begin

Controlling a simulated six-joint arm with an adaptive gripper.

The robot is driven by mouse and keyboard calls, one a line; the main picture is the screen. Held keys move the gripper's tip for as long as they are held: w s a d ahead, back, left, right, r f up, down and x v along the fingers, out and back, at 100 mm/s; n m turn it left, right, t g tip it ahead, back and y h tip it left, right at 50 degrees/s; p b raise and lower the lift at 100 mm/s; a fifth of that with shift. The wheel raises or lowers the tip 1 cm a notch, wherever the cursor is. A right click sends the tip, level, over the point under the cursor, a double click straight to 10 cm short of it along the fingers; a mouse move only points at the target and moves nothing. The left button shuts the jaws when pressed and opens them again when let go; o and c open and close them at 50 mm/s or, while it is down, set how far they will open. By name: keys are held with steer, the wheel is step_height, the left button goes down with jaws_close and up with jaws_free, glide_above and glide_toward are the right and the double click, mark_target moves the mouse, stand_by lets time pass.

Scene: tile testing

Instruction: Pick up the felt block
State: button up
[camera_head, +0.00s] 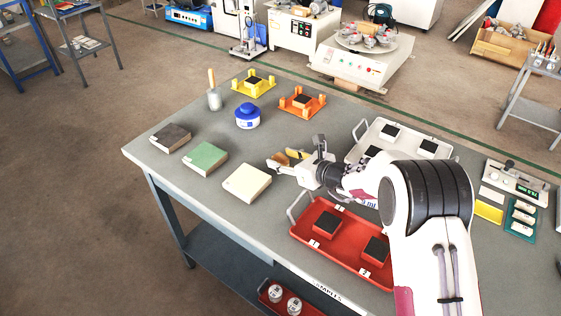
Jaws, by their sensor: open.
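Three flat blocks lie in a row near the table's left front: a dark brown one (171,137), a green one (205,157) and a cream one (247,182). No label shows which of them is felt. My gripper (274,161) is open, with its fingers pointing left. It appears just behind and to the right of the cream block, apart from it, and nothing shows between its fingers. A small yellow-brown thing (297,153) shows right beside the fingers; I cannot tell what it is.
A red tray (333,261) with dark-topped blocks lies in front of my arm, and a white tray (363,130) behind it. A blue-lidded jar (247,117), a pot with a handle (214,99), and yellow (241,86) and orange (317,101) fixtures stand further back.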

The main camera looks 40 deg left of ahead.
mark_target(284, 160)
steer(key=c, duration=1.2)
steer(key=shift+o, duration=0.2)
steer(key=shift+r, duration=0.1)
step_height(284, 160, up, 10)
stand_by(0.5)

end

Exercise description: Keep the pictures out of the copy and return the rest of the data above exactly.

Expected answer:
Controlling a simulated six-joint arm with an adaptive gripper.

The robot is driven by mouse and keyboard calls, one a line; the main picture is the screen. Held keys move the gripper's tip for as long as they are held: w s a d ahead, back, left, right, r f up, down and x v along the fingers, out and back, at 100 mm/s; n m turn it left, right, t g tip it ahead, back and y h tip it left, right at 50 degrees/s; p b raise and lower the lift at 100 mm/s; a fifth of that with shift. The wheel raises or lowers the tip 1 cm a notch, wherever the cursor is. A right click sends the tip, level, over the point under the cursor, a double click straight to 10 cm short of it along the fingers; a mouse move only points at the target and moves nothing. The left button shuts the jaws when pressed and opens them again when let go; o and c open and close them at 50 mm/s or, while it is down, set how far they will open. By name: keys are held with steer, the wheel is step_height, the left button goes down with jaws_close and up with jaws_free, glide_above and glide_toward are the right and the double click, mark_target moves the mouse, stand_by lets time pass.

Scene: tile testing

Instruction: Pick up the felt block
State: button up
[camera_head, +0.00s] 
Jaws, by their sensor: open.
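Three flat blocks lie in a row near the table's left front: a dark brown one (171,137), a green one (205,157) and a cream one (247,182). No label shows which of them is felt. My gripper (274,161) is open, with its fingers pointing left. It appears just behind and to the right of the cream block, apart from it, and nothing shows between its fingers. A small yellow-brown thing (297,153) shows right beside the fingers; I cannot tell what it is.
A red tray (333,261) with dark-topped blocks lies in front of my arm, and a white tray (363,130) behind it. A blue-lidded jar (247,117), a pot with a handle (214,99), and yellow (241,86) and orange (317,101) fixtures stand further back.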

The main camera looks 40 deg left of ahead.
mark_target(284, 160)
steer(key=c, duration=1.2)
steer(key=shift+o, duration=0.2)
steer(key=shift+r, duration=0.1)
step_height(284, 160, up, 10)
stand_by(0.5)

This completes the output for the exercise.